CURE, or or Citizens United for  the Rehabilitation of Errants is a unique organization.

CURE has obtained consultative status with the United Nations, enabling it to participate in a wide range of discussions on issues affecting civil society.

CURE is multi-layered with International, National, State/Issue, and local chapters covered by CURE's Constitution and bylaws.

In some very important ways, CURE is unique:

  • CURE is a grassroots organization – from top to bottom. It does not hire professional leaders. Instead, it's leaders come from the ranks of people formerly imprisoned and family members or friends of prisoners. These are people who are passionate about seeking improvements in the criminal justice system. CURE's members are also largely prisoners, ex-prisoners, and family members and friends of prisoners.
  • CURE's funding comes from membership dues and contributions of members. Because members often come from the ranks of the lower economic strata, annual dues are relatively inexpensive and may be waived for the indigent.
  • The budgets for CURE Chapters are typically very small. The work is done by volunteers. "offices" are usually in the homes of leaders. Equipment is basic – often just a computer, printer, and phone. The organiztion be a good steward of the resources of our members. The money is entrusted to us to be spent carefully to promote the changes necessary to make criminal justice systems constructive. The largest expense categories are generally printing and postage.
  • CURE leaders are cautioned not to accept funds that might obligate them to support any other entity's positions or actions. Since we are working to improve the criminal justice system, it is important that we are able to speak the truth and act autonomously. Because we operate on small budgets without paid staff, our members can trust that we will act with their best interests in mind. CURE's leaders work to improve the criminal justice system and to empower members to help with that work.
  • Country, state, and issue chapters are relatively autonomous. While a chapter is expected to support any positions established by International CURE, it is also expected to establish its own policies and priorities and raves and manage its own funds.
  • CURE does not provide services. We exists solely to promote positive changes in the criminal justice system. To do that we work with policymakers in all branches of government, we provide information and encouragement to our members so that they will work with policymakers to foster constructive changes.

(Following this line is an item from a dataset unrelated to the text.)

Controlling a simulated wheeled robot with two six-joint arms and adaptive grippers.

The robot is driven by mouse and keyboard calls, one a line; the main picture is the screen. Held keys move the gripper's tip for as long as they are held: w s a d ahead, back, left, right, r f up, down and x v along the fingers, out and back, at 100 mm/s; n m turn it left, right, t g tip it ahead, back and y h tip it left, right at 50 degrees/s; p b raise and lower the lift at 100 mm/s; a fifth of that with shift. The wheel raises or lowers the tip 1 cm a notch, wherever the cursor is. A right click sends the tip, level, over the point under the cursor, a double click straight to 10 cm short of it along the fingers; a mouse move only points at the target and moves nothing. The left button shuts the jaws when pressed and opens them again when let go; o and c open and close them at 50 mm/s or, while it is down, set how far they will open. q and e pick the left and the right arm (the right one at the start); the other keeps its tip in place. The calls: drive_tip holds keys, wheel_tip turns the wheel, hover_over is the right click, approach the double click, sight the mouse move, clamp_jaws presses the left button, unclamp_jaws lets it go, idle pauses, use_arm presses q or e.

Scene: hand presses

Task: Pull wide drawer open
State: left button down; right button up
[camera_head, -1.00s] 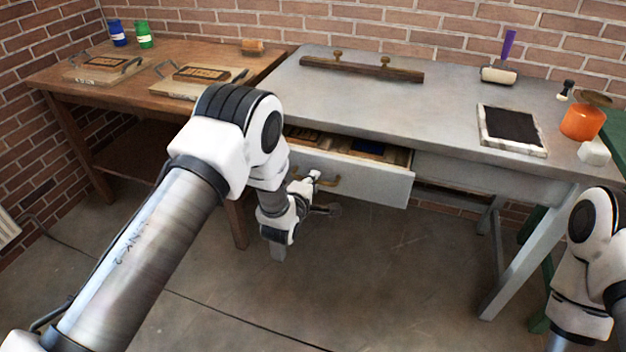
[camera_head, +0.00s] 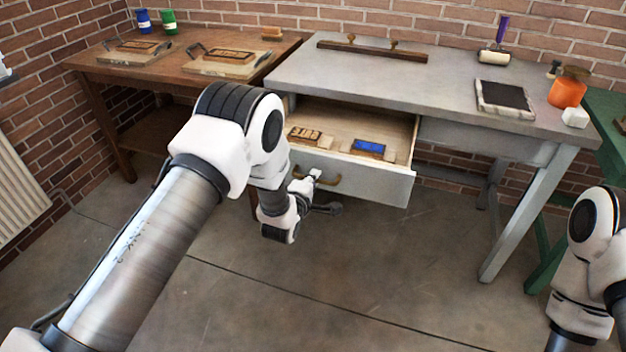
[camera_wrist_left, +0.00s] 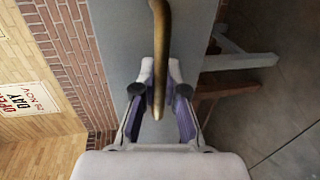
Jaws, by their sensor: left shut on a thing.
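The wide drawer (camera_head: 385,184) of the grey table stands well open in the head view, its inside showing. A block with raised letters (camera_head: 304,136) and a block with a blue face (camera_head: 368,147) lie in it. The brass handle (camera_head: 328,181) is on the drawer's front, partly hidden by my left arm. My left gripper (camera_head: 312,182) is at the handle. In the left wrist view, its fingers (camera_wrist_left: 160,95) are shut around the handle bar (camera_wrist_left: 160,60), close to the grey drawer front (camera_wrist_left: 125,40). Of my right arm only links show at the right edge.
The grey table (camera_head: 440,88) bears a rail with knobs, an ink slab (camera_head: 504,96), a roller (camera_head: 495,55) and an orange pot (camera_head: 567,92). A wooden table (camera_head: 110,75) stands left. The floor before the drawer is clear.

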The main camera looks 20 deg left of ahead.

One other feature of CURE that is worth mentioning is that it is a secular organization. That does not make us unique, but it is important. Our members all share the view that the criminal justice system must improve. All should feel comfortable and welcome, regardless of their religious beliefs or lack of religious affiliation.

It would be impossible to achieve many of our goals without entering into coalitions or working with other organizations. For example, often the best way to help our members is to refer them to another organization that deals specifically with the problem that is troubling them.

Research and policy organizations can provide direction for our advocacy. Their position papers may serve to educate our members on important issues. Sometimes, the only way to achieve a policy change is to enter into a coalition with a group of organizations sharing that common goal. As we work with other organizations, it is important to be mindful of several guiding principles:

  • The work must serve to advance one of our criminal justice policy goals or assist our members.
  • No element of the effort should promote a goal that is contrary to a CURE position.
  • The effort should not be done solely to promote another organization or its broader agenda.